My best friend and I recently spent the weekend together. Bestie and I have been together for almost three decades. We pride ourselves on having some “us” time every year. Since this year has a crazy wonderful rollercoaster ride, we decided to meet in a halfway city and have an extended sleepover. We went to a movie (which we discovered we had never done), ate ourselves into a coma, and flexed our shopping muscles at the local malls. We really became tickled when we realized we were dating for the weekend.
As Bestie and I were talking and waiting for a particular parking space at an outdoor retail heaven, there was a car of young women waiting to park, as well. The young lady driver made a gesture that indicated to me that we could have the recently vacated parking space. We pulled in the space and the car of young passengers SPED off in a huff to locate another space. For a second, Bestie and I looked at each perplexed and then burst out laughing. OOPS!! I misread her gesture. After the laughter, I began to feel a bit guilty.
The younger me would have not given a second thought about taking that parking space; I would thought I had made a marvelous move. As I reflect, I would have made a fantastic addition to the Bad Girls Club. However, the more evolved me tries to live my life through kindness, humility and grace. The parking lot fiasco sparked a conversation between bestie and me. We discussed how we used to love to be confrontational, aggressive, and sometimes down right mean.

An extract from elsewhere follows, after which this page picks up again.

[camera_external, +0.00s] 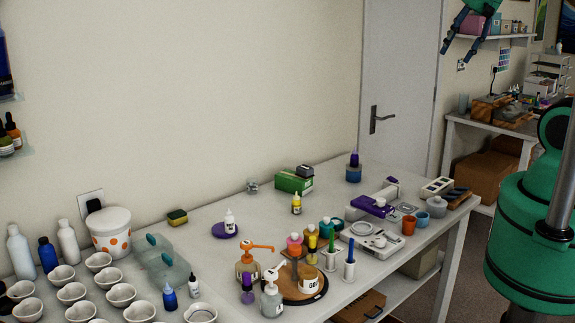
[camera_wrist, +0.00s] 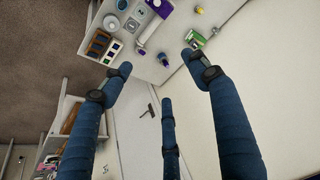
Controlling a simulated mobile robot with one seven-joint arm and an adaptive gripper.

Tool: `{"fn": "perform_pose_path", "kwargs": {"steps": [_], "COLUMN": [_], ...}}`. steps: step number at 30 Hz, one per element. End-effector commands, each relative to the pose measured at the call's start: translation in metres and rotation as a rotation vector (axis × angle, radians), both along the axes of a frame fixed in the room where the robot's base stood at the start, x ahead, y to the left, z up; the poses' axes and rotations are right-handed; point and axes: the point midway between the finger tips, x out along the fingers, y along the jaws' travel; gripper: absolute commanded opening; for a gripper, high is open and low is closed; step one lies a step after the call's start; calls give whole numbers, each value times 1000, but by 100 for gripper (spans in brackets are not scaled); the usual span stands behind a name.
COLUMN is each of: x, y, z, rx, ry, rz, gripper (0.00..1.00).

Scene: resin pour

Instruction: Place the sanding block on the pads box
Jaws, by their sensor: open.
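A green box (camera_external: 288,184), which looks like the pads box, stands at the back of the table near the wall. A small dark block (camera_external: 305,170), possibly the sanding block, shows at the box's right end; I cannot tell whether it rests on the box or stands behind it. The green box also shows in the wrist view (camera_wrist: 196,38), near one fingertip in the picture. My gripper (camera_external: 461,45) is high at the upper right, far from the box and well above the table. In the wrist view its blue fingers (camera_wrist: 160,75) are spread open with nothing between them.
A yellow-and-dark sponge (camera_external: 177,217) lies at the back left. Several cups, bottles and a round wooden board (camera_external: 313,290) crowd the front. Some bare tabletop lies around the green box. A door (camera_external: 400,90) is behind.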

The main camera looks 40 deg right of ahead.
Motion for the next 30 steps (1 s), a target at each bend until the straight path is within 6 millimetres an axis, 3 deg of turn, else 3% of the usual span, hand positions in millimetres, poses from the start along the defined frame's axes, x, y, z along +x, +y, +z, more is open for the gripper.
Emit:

Back then, I was willing and ready to snap my neck, roll my eyes , and spit out profanities in rapid succession. Oh boy! I prided myself on the compound curse words I would create. No one was off limits. Husband, neighbors, retailers, waitresses, dogs, cats, or goldfish…all of them were one second from experiencing my wrath. Ahhh…young foolish me (I am cringing right now)! And to apologize for my behavior…NEVER. As a matter of fact, I thought I was owed an apology because of the energy I had to exert. Youth and ignorance are bliss!
Now that I am a true adult, I realize to be gracious in all situations is an art and a sign of maturity. I once thought to be taken seriously, I had to be aggressive. I wanted people to think “Don’t mess with her because she means business.” The actual truth was that some chose not to interact with me because I was a nicely dressed cussing CRAZY mess.

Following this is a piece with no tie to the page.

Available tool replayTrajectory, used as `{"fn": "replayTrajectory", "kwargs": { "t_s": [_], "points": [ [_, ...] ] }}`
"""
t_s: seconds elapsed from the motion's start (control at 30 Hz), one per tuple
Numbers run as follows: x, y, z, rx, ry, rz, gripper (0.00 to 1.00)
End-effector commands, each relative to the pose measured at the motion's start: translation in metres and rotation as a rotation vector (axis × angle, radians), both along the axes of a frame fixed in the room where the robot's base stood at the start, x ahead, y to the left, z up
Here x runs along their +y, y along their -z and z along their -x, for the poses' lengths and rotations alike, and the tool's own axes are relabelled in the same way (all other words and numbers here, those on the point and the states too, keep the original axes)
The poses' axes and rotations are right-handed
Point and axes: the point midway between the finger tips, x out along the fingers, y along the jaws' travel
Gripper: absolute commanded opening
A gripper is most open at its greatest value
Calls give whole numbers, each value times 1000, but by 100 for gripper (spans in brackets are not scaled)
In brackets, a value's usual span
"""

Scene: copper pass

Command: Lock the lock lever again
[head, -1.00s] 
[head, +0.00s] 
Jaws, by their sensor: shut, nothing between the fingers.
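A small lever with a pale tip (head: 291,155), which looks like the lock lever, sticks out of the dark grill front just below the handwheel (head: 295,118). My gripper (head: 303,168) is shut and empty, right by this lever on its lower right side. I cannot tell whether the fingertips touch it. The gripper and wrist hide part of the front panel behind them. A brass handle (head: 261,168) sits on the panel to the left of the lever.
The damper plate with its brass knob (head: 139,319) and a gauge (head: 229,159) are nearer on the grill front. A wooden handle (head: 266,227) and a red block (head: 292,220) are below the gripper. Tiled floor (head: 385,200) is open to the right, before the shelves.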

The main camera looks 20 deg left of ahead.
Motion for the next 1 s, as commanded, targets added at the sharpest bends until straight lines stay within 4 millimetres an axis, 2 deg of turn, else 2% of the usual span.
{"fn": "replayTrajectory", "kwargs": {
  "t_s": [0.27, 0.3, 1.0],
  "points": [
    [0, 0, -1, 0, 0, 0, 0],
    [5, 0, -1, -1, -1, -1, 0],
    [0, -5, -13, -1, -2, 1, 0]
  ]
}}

Now, please do not assume that I am a rug waiting to treaded upon. I am an educator, so therefore; I am not weak (shot out to the teachers of the world). I now realize that I can clearly get my point across while leaving myself and the person I am speaking to with dignity…even through the most difficult conversations.

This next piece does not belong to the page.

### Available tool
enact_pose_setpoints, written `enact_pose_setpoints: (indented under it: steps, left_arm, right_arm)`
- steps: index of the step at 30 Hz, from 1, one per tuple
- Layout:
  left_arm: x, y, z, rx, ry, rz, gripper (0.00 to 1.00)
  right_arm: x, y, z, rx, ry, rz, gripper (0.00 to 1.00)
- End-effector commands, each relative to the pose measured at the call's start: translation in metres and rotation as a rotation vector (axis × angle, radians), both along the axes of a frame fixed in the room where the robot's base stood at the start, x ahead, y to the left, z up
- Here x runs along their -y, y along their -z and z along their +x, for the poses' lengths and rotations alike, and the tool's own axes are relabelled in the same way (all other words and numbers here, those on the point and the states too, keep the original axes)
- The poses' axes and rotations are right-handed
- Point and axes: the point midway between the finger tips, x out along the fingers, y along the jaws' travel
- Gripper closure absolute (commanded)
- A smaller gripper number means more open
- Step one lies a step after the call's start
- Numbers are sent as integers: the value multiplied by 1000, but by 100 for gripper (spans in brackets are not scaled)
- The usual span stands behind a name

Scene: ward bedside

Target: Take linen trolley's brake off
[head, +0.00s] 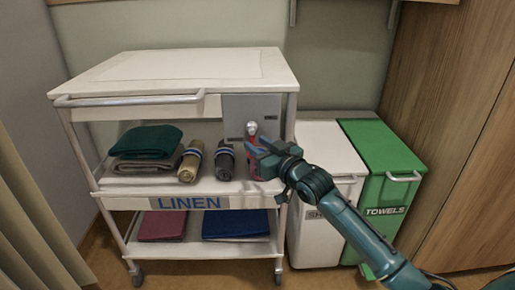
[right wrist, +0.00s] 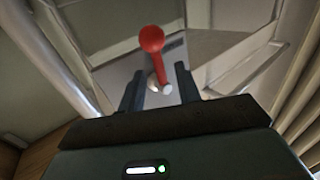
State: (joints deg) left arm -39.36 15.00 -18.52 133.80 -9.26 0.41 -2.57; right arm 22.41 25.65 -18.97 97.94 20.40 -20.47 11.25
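The linen trolley (head: 180,67) stands at the left in the head view, white with a LINEN label on its front. A grey panel (head: 268,104) at its right front carries a brake lever with a silver pivot. The red lever (head: 254,169) hangs down from it, partly hidden by my gripper. In the right wrist view the red lever (right wrist: 151,40) shows its ball end and lies between the fingertips. My right gripper (head: 264,153) is at the panel, its fingers apart, also seen in the wrist view (right wrist: 158,85). I cannot tell whether it touches the lever. My left gripper is out of view.
Folded green cloth (head: 146,140) and rolled linens (head: 192,160) lie on the trolley's middle shelf. A white bin (head: 318,215) and a green TOWELS bin (head: 383,150) stand close at the trolley's right. A curtain (head: 35,215) hangs at left; wooden panelling (head: 460,130) is at right.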

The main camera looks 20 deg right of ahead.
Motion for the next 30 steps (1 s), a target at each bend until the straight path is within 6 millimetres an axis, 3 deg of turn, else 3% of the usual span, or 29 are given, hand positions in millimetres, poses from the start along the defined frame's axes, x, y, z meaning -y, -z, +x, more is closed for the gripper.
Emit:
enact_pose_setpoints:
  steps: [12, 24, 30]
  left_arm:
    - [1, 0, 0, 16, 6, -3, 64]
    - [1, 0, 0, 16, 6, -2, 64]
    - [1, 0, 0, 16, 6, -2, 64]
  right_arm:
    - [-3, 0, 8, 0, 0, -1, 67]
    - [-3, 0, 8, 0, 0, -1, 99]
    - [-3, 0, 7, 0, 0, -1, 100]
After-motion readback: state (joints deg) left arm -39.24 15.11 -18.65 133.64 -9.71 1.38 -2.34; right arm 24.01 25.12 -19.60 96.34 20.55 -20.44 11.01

As I continue to mature, I desire to be known as a woman who is kind, sympathetic, elegant, trustworthy, and gracious who takes care of business. Lavish lovelies, we can strong without being mean and crass. Always, remember KINDNESS wins EVERYTIME.
And to the vehicle full of young shoppers (if you are reading this), my apologies for misreading your gesture. I didn’t have my “old lady” glasses on. I thought you were saying “Go Ahead” instead of “Go Away”. Maybe our paths will cross again and I will happily give up the parking space that we are both vying for because my more lavish behavior dictates that I do.